The stagnation was particularly noticeable in some of the country’s hottest markets. On a monthly basis, July home prices rose 2.8 percent in Las Vegas, the same pace of increase as June. Prices rose by 2.2 percent in San Francisco, down from 2.7 percent in June.

In Washington, however, home prices rose 1.4 percent in July, slightly faster than the 1 percent increase seen in June.

Home prices have been rising for the past two years, as home buyers rushed to make the most of historically low mortgage rates and competed for a limited inventory of homes for sale.

But in the past few months, analysts say, rising mortgage rates may be scaring away some potential buyers. The 30-year fixed-rate is now hovering at 4.5 percent, up from a low of 3.35 percent in January, according to data from mortgage giant Freddie Mac.

Investors who have pounced on cheap rates and rock-bottom home prices to snap up properties are particularly sensitive to such market fluctuations, analysts said.

“The more prices go up, the fewer investors are going to be in the market,” said Greg McBride, senior financial analyst at Bankrate.com. “As prices rise, the rate of return for them is lower.”

Nationally, investors already comprise a smaller part of the market. They bought 17 percent of existing homes in August, down from 18 percent during the same period last year, according to data from the National Association of Realtors.
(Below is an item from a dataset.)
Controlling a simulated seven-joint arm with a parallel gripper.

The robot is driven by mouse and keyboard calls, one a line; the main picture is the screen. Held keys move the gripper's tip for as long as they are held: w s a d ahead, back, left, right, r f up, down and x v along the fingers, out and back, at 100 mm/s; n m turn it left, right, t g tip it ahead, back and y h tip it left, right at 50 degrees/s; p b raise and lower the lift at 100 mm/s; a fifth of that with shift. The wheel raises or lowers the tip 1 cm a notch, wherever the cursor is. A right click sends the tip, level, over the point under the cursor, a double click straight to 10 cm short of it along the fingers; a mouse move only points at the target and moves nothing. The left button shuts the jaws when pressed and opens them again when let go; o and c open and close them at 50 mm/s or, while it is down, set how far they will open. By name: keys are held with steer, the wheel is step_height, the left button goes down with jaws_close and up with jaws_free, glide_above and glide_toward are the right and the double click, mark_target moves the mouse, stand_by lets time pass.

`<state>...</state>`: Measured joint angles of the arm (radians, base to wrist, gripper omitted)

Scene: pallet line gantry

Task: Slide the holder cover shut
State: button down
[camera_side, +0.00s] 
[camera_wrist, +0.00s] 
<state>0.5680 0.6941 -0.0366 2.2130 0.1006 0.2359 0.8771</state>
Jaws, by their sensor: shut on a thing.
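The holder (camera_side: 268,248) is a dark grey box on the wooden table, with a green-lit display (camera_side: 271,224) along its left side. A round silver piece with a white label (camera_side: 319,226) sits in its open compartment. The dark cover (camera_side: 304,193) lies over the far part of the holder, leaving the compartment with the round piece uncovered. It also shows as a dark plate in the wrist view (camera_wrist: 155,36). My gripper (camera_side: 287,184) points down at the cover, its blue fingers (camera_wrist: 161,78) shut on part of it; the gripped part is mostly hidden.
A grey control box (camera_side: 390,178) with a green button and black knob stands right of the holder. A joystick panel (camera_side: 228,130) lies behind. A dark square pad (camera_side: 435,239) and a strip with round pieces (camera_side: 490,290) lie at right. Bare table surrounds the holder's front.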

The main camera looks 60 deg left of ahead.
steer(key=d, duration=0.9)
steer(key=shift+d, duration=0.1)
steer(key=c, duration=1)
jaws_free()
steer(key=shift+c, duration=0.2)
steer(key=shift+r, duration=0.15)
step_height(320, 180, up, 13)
In the Washington area, cash-only sales have made up a smaller percentage of the market so far this year, 17.5 percent, compared with 18.2 percent a year ago, according to Rockville-based data firm RealEstate Business Intelligence.

There is some variation throughout the Washington region. In Prince George’s County, 27.3 percent of all sales this year were cash only, compared with 17.9 percent of all sales in Montgomery County, according to RBI data. Both counties have seen the share of cash sales fall in the past two years, as home prices rose and more properties moved out of foreclosure.

While cash-only sales are not limited to investors, they usually make up a large chunk of the segment, so analysts use it as a measure of investor activity. The region’s strong demand for rental housing, fueled by the influx of temporary residents, makes it attractive to investors, said Steve Cook, managing editor of a real estate analysis Web site in Silver Spring.

“The Washington area has always been one of the better markets for investors,” said Cook.